Mas, e as cartas de amor? Que importa se – sendo sinceras quando escritas – se tornarem comprometedoras ao depois? O amor não sobrevive se ficar embutido, mudo, silencioso. Há que se manifestar, e cartas de amor são – ou eram? – um encontro que encurta distâncias, que consegue transformar a ausência em presença. Creio que existam, ainda, cartas de amor. Mas sem o carteiro para entregá-las. Sem venezianas de janelas para recebê-las no silêncio de segredos. Aliás, não há mais segredos de amor. Tudo se escancarou e uma enxurrada de pressas, de rapidezes, de tensões se misturam entre internautas, a vida pessoal exposta para todos. Cartas de amor eram segredos guardados em cofres especiais. Tinham cheiro, perfume. E, até mesmo, pétalas secas de rosas vermelhas. (Já ouço jovens rindo-se do que lhes parece ridículo. Não sabem , porém, que, talvez, tenham nascido graças a esse ridículo de amor. Pois o amor é também ridículo.)

Tenho um casal de amigos muito queridos que, na noite de núpcias, firmaram um compromisso: quando chegassem às bodas de prata, 25 anos depois, eles voltariam a viajar apenas para reler as cartas de amor que se escreveram um ao outro. Quando a data chegou, levaram uma mala especial onde estavam cartas, bilhetes, guardanapos de papel nos quais diziam de seu amor. Fiquei com inveja, pois minhas bodas de prata poderiam ter acontecido no mesmo ano que as deles. Mas não chegamos lá.
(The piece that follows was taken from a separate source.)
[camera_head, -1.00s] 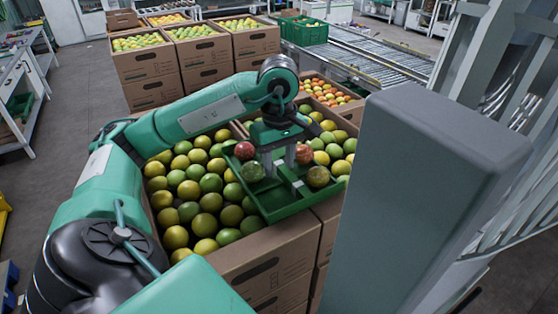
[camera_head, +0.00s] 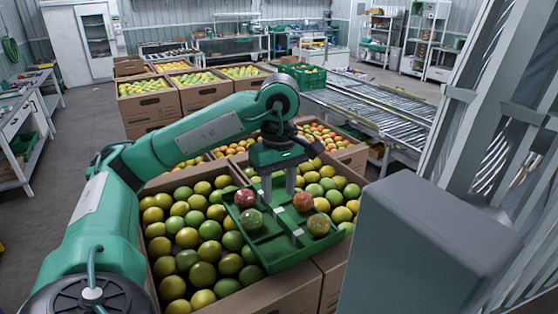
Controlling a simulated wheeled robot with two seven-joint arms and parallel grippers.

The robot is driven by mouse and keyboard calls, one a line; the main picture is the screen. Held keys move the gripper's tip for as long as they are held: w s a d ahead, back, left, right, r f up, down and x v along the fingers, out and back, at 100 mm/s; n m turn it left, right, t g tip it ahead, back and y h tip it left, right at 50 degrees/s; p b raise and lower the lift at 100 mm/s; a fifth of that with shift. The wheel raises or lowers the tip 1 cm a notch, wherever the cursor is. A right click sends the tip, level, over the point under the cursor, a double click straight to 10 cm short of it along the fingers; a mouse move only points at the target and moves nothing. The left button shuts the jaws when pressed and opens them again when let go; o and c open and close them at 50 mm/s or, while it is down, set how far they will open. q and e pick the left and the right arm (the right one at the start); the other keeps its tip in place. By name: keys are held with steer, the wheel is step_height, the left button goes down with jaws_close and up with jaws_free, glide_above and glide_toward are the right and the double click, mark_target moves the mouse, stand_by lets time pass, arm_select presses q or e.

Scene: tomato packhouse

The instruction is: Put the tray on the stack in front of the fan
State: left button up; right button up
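The green tray (camera_head: 283,262) lies over the right part of a cardboard box (camera_head: 270,298) full of green and yellow tomatoes. It looks slightly tilted. It carries several tomatoes, among them a red one (camera_head: 245,198), a green one (camera_head: 251,219) and an orange-red one (camera_head: 303,201). My left gripper (camera_head: 279,196) points down above the middle of the tray. What the tray's underside touches is hidden. My right gripper is out of view. I cannot make out a fan.
More tomato boxes stand behind, including one of orange tomatoes (camera_head: 357,154) and a row at the back left (camera_head: 150,107). A roller conveyor (camera_head: 360,105) with a green crate (camera_head: 303,76) runs at the back right. Bare floor (camera_head: 90,130) lies at the left.

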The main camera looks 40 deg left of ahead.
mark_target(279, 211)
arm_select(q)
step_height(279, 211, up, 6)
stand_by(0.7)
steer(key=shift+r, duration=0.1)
Chegando o Dia dos Namorados, casado e amando minha mulher, fico tomado de uma quase angústia por causa de cartas, de bilhetes de amor. Pois, quando morreu minha primeira mulher, os filhos me entregaram algumas caixas onde a mãe deles guardara nossa correspondência de amor. São cartas escritas desde a adolescência, quando começamos a namorar. Toda manhã, indo à escola, eu passava por onde ela morava deixando-lhe, no vão da veneziana, um bilhetinho de amor. À noite, sob aquela janela, meus amigos e eu fazíamos serestas apaixonadas, oferecendo-lhe rosas roubadas aos jardins da cidade, com mais juras de amor escritas. A mãe dos meus filhos guardou tudo, inclusive pétalas secas de flor. Agora, após sua morte, as cartas e bilhetes voltaram para mim. Mas não consegui, ainda, abri-las, relê-las, como se, nelas, estivesse o gênio da lâmpada. E se ele escapasse? E se o tempo retornasse? E se a vida fosse um filme que estaria passando do fim para o começo?

Incomoda-me, ainda, o conselho de Rilke para o jovem poeta não escrever cartas de amor. Por que não? Se todo amor é trágico, por que não deixar registrada a beleza de quando esteve vivo e jubiloso? Mas é bobagem minha. Escrevo também para uma geração que diz amar sem ter vivido a magia de uma seresta. E os moços não roubam mais flores de jardins. Que pena!